Our suction heaters are supplied with all the nozzles for the entry and exit of the thermal fluid and the product to be kept in a liquid state. Support for large devices can be supplied by anchoring to the base of the tank.
As previously mentioned, suction heaters are used to heat products inside storage tanks, especially when these products are solid or semi-solid at low temperatures. To pump and transport them properly, their viscosity must be reduced and fluidity increased by heating with suction heaters.
The heat transfer fluid we propose is thermal oil heated by a thermal oil boiler.
The most common applications of this technology are for heating tanks of asphalt, bitumen, heavy fuel oil as well as other products.
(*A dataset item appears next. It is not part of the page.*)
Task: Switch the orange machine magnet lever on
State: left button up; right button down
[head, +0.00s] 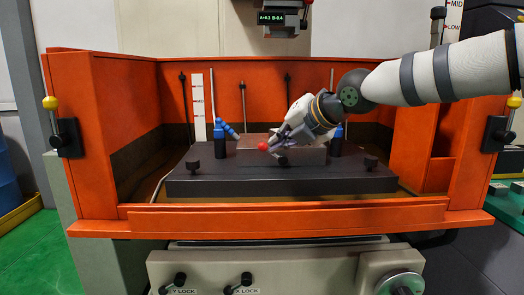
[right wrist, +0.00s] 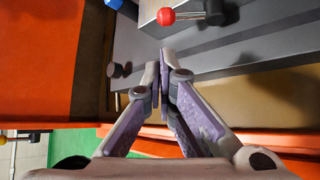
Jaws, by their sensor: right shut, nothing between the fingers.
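The magnet lever has a red ball knob (head: 262,146) and sits at the front of the dark block in the orange machine. In the right wrist view its red knob (right wrist: 166,16) is at the top, with a short metal rod running right to a dark hub (right wrist: 215,13). My right gripper (head: 279,143) reaches in from the right and hides part of the lever in the head view. In the right wrist view its fingers (right wrist: 160,66) are shut and empty, apart from the knob. My left gripper is not in view.
Blue nozzles (head: 220,132) stand beside the grey block. The orange front wall (head: 280,217) and side walls enclose the tank.

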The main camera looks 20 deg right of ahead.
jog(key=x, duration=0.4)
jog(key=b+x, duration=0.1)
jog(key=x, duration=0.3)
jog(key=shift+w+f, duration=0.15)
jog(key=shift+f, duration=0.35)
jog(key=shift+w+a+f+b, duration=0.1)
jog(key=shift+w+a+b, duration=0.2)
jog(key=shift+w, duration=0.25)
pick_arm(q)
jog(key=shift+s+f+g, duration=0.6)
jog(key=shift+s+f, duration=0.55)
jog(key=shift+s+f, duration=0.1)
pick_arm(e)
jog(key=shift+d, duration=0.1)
Suction heater technical features:
• Power range: 0.1 to 10,000 kW
• Maximum allowable pressure: 20 bar.
• Test pressure: 30 bar.
• Maximum working pressure: 15 bar.
• Operating temperature: up to 340°C.
• Design temperature: 350 ° C
• Design code: ASME VIII Div. 1, EN 13445, AD2000
Suction heater operation
The suction heater is attached to the side of the tank by a main flange. It is usually located at the bottom and near to the product suction zone. Thermal fluid enters in the final part of the inside of the tank, which is open to facilitate the entry of the thermal oil used to heat the product inside the tank. A flange placed on the outside of the tank is the hot product outlet, which is in a suitable state to be transferred.
The heater design is an open housing U-tube. It is a fork-type tubular beam that is easy to remove and clean. It is made of ASTM A 106 Gr B carbon steel.
The heating surface and power are suitably selected to meet the process requirements. The variables to consider for its configuration are product type, viscosity, tank volume and product flow rate.